### Data excerpt
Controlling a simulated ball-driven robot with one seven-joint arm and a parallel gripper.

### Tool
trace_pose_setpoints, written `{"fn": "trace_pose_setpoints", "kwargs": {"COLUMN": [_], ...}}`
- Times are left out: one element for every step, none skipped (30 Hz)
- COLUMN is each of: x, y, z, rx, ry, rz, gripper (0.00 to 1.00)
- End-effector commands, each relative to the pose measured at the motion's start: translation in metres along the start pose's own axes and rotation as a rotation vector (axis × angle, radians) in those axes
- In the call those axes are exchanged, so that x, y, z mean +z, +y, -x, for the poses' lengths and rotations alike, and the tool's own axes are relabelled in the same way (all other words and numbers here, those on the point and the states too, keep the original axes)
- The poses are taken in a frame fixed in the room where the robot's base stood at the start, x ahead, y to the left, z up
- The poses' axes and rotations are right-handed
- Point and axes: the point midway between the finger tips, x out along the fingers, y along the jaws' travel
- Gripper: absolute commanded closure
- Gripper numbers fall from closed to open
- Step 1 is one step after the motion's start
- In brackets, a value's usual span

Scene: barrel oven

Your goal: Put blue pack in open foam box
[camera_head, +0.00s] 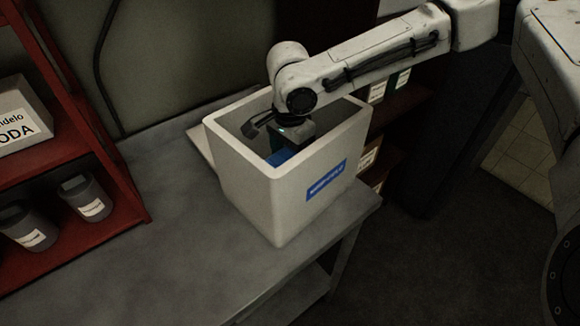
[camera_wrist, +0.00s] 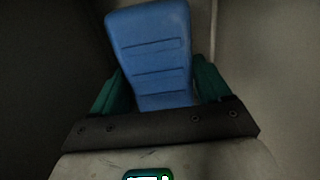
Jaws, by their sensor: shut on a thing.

### Exercise goal
Look for the line that contains "- In brackets, a value's usual span", then please copy it and the rest of the lines through the end of the data, pictures excluded.

### Solution
- In brackets, a value's usual span

Scene: barrel oven

Your goal: Put blue pack in open foam box
[camera_head, +0.00s] 
[camera_wrist, +0.00s] 
Jaws, by their sensor: shut on a thing.

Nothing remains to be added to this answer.